◆ Given exercise ◆
Print exactly those lines that run from the beginning of the data to the line bearing "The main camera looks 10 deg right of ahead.", inclusive.

## start Records provided

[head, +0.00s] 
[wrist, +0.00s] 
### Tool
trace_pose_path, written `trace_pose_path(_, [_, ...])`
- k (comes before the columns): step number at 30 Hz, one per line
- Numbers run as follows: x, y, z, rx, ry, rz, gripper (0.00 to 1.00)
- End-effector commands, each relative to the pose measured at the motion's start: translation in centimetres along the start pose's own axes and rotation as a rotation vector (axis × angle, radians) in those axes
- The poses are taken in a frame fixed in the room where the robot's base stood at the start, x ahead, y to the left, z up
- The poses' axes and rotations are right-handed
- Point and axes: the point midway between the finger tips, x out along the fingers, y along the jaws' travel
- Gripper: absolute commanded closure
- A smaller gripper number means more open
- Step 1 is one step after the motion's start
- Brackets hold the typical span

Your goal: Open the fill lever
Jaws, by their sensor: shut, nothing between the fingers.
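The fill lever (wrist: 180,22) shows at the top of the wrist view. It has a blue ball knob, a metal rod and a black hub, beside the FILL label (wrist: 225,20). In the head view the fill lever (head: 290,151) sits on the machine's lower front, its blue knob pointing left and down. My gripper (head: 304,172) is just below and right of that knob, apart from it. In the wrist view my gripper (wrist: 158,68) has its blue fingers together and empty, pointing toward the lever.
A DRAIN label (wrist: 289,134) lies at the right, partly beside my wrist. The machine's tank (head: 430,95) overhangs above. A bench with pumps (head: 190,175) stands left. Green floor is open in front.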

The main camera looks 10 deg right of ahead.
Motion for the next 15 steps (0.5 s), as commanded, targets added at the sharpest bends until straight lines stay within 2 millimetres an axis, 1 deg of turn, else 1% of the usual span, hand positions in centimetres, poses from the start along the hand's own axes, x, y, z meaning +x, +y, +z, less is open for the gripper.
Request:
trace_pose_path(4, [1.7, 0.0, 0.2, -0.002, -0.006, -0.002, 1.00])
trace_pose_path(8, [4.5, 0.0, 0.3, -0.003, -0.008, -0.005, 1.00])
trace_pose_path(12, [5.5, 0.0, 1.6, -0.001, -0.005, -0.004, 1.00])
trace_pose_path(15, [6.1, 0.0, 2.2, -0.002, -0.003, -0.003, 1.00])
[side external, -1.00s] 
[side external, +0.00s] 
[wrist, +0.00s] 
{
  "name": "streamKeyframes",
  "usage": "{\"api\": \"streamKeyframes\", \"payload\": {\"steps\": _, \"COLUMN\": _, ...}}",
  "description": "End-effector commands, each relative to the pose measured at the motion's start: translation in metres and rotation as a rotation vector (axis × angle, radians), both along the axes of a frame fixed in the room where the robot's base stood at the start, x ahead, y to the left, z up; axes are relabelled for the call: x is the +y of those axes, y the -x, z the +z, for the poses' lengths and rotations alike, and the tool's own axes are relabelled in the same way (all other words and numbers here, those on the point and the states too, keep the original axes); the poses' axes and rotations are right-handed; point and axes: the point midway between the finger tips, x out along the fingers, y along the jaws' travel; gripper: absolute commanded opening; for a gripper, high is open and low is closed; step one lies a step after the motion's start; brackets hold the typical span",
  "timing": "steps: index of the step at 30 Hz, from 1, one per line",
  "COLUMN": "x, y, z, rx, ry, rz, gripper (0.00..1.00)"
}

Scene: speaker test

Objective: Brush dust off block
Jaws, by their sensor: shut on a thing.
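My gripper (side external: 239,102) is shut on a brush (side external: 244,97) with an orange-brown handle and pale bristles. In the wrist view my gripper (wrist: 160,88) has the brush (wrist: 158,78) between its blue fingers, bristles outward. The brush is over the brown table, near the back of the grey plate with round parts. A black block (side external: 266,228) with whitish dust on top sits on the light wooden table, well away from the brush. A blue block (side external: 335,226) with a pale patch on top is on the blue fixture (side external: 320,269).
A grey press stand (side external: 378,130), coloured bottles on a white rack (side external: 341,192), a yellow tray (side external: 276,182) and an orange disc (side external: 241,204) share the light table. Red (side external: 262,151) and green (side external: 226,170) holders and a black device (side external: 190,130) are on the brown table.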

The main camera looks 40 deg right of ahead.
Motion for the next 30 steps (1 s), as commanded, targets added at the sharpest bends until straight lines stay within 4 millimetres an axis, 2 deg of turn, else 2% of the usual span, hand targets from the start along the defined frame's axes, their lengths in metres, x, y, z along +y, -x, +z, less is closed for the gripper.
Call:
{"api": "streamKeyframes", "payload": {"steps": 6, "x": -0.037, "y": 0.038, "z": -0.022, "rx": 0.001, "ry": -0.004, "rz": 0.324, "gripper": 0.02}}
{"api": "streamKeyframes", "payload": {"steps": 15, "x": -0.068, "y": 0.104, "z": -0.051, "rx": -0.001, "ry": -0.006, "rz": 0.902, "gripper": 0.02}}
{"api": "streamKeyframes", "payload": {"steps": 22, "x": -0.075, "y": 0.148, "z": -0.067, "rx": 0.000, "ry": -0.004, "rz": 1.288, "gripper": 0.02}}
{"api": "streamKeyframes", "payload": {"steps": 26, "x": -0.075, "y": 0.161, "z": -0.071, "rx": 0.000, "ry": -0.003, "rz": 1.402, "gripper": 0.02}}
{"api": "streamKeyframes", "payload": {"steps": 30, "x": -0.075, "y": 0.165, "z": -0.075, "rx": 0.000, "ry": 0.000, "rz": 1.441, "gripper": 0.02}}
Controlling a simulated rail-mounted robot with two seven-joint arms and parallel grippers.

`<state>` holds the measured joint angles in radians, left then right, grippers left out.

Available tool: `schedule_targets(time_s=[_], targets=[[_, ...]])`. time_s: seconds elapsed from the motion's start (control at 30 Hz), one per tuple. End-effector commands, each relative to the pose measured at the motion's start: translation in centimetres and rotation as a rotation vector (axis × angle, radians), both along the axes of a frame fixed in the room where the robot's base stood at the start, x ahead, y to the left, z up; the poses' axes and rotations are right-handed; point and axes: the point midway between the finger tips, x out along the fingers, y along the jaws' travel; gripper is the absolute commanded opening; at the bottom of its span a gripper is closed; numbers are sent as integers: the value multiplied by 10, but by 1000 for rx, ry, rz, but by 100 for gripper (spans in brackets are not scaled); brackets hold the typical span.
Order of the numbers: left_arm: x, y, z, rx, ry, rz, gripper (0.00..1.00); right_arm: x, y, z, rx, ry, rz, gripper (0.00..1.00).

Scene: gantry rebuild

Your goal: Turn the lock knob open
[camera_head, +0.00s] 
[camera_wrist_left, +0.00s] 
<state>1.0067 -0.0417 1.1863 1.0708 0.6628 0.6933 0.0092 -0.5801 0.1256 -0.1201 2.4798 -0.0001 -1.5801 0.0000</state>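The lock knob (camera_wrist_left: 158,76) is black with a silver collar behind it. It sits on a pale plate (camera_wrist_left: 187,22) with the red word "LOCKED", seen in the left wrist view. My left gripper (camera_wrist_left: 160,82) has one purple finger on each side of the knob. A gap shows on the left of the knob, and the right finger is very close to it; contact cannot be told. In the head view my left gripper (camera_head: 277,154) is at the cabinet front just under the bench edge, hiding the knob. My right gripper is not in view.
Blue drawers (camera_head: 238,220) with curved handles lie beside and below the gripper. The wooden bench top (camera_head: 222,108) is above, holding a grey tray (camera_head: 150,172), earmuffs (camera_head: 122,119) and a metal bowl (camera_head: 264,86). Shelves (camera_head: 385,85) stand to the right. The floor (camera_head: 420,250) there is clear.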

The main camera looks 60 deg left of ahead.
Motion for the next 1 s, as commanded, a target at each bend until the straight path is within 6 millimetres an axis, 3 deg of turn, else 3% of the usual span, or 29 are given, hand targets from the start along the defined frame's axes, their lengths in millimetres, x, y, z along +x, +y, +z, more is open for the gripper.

## end Records provided

◆ Finished exercise ◆
[head, +0.00s] 
[wrist, +0.00s] 
### Tool
trace_pose_path, written `trace_pose_path(_, [_, ...])`
- k (comes before the columns): step number at 30 Hz, one per line
- Numbers run as follows: x, y, z, rx, ry, rz, gripper (0.00 to 1.00)
- End-effector commands, each relative to the pose measured at the motion's start: translation in centimetres along the start pose's own axes and rotation as a rotation vector (axis × angle, radians) in those axes
- The poses are taken in a frame fixed in the room where the robot's base stood at the start, x ahead, y to the left, z up
- The poses' axes and rotations are right-handed
- Point and axes: the point midway between the finger tips, x out along the fingers, y along the jaws' travel
- Gripper: absolute commanded closure
- A smaller gripper number means more open
- Step 1 is one step after the motion's start
- Brackets hold the typical span

Your goal: Open the fill lever
Jaws, by their sensor: shut, nothing between the fingers.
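The fill lever (wrist: 180,22) shows at the top of the wrist view. It has a blue ball knob, a metal rod and a black hub, beside the FILL label (wrist: 225,20). In the head view the fill lever (head: 290,151) sits on the machine's lower front, its blue knob pointing left and down. My gripper (head: 304,172) is just below and right of that knob, apart from it. In the wrist view my gripper (wrist: 158,68) has its blue fingers together and empty, pointing toward the lever.
A DRAIN label (wrist: 289,134) lies at the right, partly beside my wrist. The machine's tank (head: 430,95) overhangs above. A bench with pumps (head: 190,175) stands left. Green floor is open in front.

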The main camera looks 10 deg right of ahead.

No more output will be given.